The short answer to what you have asked, “Are we doing anything about it before we do the big fix?”, the answer is yes and I’ll let Andrew Giles speak a little bit more about that in the coming weeks. But I think what is really important here is not just thinking about this as a short-term problem. We have a structural issue of workers in our care sector, and one of the reasons I’ve talked about restructuring our temporary skilled program is we need to provide a long-term solution to this, not just see people come in on ad hoc labour agreements and that sort of thing, which is not really going to address this ongoing problem for the country.


Michael Reid from the Australian Financial review asked:


Minister what kind of skills and experiences will be prioritised and what ones will be deprioritised in a more robust point system?


Ms O’Neil replied:


it shouldn’t be for the Minister to decide what skill shortages there are in the country. This is an evidence-based question that today we don’t have a lot of evidence behind, and part of the problem in the system is that because the Minister essentially does get to decide what a shortfall looks like, you end up with a system where, you know, one person’s got discretionary decision-making power and, in my view, too much control without having the information perhaps that Jobs and Skills Australia will provide.


So, in terms of prioritising and deprioritising, what I would say is that we would like to simplify the system so that would mean that we are going to try to move away from the strictures of occupation lists and have a broader description of skills needs that confront the country. I can share some of them off the top of my head which I think would be well known to you as an economic journalist. You know, care, which we’ve talked about a lot. We’ve got a significant issue getting tech sector skills in the country. We’ve got dramatic shortages of engineers. We’ve got dramatic shortages of people in construction.


So, I think the broader point is all of us in this room can have a stab at saying what these are. Let’s get someone actually to sit down and properly use a data-driven approach to define what they are and take it perhaps a little bit out of the realm of politics where I fiercely believe it doesn’t belong.


Sarah Basford Canales from The Canberra Times asked:


You touched on the bureaucratic nightmare that migrants have to face in order to get to Australia. It’s obviously one of the first things they see about Australia. The review heavily criticises the Home Affairs Department’s IT system, calling it cumbersome, overly complex

and the result of successive Governments trying to fix this problem with big bang approaches. So with that in mind, how will the Federal Government fix the years-long issue if big bang solutions haven’t worked in the past?


Ms O’Neil replied:


I really want people to understand how much the administration of this system is actually creating poorer outcomes for the country and the IT system is one of those. I have sat with visa processors in the Home Affairs Department and honestly, like, hats off to these people. They are working between four or five different computer programs, cutting and pasting things retyping things. You would not believe the state of this IT. It is a real issue.
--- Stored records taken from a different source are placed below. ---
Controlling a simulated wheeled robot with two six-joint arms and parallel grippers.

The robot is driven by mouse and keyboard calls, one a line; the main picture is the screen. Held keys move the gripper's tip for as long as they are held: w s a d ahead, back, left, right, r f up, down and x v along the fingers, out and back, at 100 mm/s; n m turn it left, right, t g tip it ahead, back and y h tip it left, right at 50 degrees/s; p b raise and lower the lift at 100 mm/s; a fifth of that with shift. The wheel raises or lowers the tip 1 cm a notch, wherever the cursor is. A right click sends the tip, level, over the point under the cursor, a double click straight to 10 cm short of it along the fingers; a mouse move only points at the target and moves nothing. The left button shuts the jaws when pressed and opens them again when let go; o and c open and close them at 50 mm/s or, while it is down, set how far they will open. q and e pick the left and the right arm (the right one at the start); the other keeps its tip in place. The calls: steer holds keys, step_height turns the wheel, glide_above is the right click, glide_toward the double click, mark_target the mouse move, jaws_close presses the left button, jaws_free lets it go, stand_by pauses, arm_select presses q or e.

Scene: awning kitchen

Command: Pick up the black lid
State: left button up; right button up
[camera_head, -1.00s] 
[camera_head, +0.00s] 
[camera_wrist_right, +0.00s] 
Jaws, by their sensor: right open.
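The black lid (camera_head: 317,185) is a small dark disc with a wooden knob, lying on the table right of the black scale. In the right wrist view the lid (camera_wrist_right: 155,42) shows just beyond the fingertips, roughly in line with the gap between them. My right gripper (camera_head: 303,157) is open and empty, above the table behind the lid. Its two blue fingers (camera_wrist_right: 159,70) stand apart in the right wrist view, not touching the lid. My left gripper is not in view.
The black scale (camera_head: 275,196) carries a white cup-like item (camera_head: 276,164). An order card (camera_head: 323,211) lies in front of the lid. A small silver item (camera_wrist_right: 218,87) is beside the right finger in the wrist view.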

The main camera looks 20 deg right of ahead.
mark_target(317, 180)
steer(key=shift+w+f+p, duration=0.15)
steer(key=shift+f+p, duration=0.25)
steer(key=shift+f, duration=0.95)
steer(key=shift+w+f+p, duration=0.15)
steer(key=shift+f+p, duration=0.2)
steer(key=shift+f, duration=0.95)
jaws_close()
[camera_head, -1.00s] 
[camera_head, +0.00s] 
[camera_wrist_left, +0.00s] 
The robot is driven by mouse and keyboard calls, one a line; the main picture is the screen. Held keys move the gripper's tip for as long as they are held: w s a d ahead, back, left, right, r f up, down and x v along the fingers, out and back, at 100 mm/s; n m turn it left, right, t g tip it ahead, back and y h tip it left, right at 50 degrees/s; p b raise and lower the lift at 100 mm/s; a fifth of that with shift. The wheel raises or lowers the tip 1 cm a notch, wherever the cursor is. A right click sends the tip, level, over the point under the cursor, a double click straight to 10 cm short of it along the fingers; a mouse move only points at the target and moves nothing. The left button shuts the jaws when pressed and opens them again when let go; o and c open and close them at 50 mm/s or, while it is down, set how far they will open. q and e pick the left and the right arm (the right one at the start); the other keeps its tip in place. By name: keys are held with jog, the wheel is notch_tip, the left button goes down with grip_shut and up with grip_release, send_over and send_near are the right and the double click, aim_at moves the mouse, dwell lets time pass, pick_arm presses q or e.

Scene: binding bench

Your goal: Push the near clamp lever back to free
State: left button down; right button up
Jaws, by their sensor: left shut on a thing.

Something that the report talked about is the fact that attempts have been made to deal with this IT problem before we have defined what the migration system should look like, and that’s not very smart. We need to deal with the reform exercise first. There will be an IT project that comes out of this; whether it’s small or large, I’m not sure about that yet. But i think the most important thing for us right now is: What do we want our migration system to achieve? How do we establish that in public policy? And then we think about the IT that we will ultimately need to back that up.